Though Lowery’s career has advanced far beyond the unfamiliarity of the 2008 Slamdance screening, he remains relatively obscure (he doesn’t even have a Wikipedia page). But as he moves closer to renown, people will undoubtedly begin to search for his past works. His true filmography, though, is elusive. Some of his short pieces appear, in samples or in entirety, on his website. St Nick is nowhere to be found. Lowery, for a time, considered a DVD release of the feature-length film. But as a director who is cautious of the legacy of his formative works, he eventually decided against it, settling instead for a limited, one-week only streaming.
“I think I was worried specifically about seeing something that was so personal being reduced to something disposable,” Lowery says of St. Nick. “But generally speaking, I want my work to be available. I want people to be able to see it.”
And as Lowery’s fame begins to mount, so, too, does the notoriety of Lullaby, his first filmmaking effort that will never again be seen by the public.

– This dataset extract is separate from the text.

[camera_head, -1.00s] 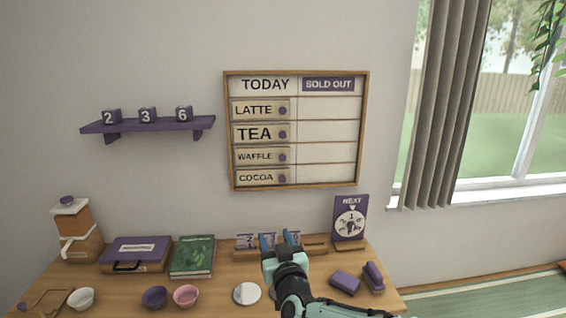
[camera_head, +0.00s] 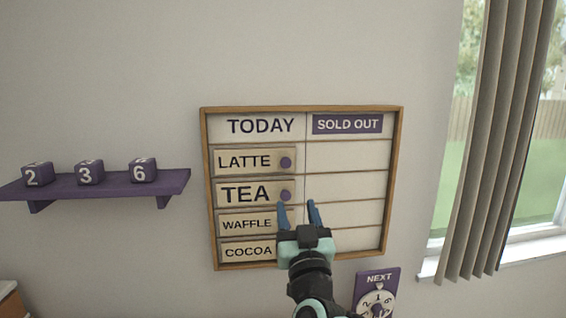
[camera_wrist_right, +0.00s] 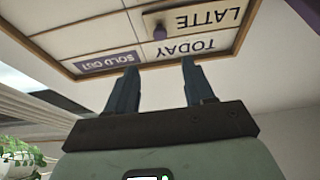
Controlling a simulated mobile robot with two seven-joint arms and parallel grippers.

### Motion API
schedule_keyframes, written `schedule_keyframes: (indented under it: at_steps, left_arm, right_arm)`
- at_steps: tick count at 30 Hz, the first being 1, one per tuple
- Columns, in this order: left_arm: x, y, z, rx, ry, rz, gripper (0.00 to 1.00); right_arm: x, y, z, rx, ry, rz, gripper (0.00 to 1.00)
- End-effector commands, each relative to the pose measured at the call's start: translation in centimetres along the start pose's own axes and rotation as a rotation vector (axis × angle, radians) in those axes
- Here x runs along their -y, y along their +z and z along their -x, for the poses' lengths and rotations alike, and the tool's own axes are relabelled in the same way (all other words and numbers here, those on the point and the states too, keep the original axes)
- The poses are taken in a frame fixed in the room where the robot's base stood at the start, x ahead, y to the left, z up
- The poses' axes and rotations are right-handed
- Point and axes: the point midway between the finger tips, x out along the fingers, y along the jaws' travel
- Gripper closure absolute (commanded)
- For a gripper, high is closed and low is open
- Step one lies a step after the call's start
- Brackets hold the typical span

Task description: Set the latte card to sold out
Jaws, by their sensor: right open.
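The latte card (camera_head: 245,161) is a cream slide with a purple knob (camera_head: 286,162) at its right end. It sits in the TODAY column of the wood-framed menu board (camera_head: 391,170), in the top row. The SOLD OUT cell beside it is empty. My right gripper (camera_head: 297,208) is open and empty in front of the board, below the latte knob and near the tea and waffle rows. In the right wrist view the latte card (camera_wrist_right: 205,17) and its knob (camera_wrist_right: 160,32) show upside down beyond the open fingers (camera_wrist_right: 155,85). My left gripper is not in view.
The tea card (camera_head: 246,193), waffle card (camera_head: 246,224) and cocoa card (camera_head: 247,251) sit in the TODAY column below. A purple shelf (camera_head: 110,186) with number cubes is left of the board. A NEXT dial sign (camera_head: 377,293) stands below right; a curtain (camera_head: 490,140) hangs at right.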

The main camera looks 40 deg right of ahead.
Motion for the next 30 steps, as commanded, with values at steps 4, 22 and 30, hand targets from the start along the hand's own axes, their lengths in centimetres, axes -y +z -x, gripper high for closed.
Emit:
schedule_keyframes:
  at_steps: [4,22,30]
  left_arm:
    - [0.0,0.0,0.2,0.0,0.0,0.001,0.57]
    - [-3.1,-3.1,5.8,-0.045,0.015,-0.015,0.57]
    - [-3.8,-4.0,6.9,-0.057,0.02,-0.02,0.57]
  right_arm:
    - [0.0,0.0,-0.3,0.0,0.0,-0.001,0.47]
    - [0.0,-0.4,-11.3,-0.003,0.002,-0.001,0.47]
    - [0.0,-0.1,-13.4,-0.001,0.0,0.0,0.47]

“Lullaby was my first attempt at really making a movie,” he explains. “I was 18 when I wrote, 19 when we made it. It was an amazing learning experience, but I hope people trust me when I say that it’s not worth being curious about. The best thing that came out of that experience was meeting one of my best friends, James M. Johnston, on it, and the partnership I’ve had with him on every film I’ve made since.”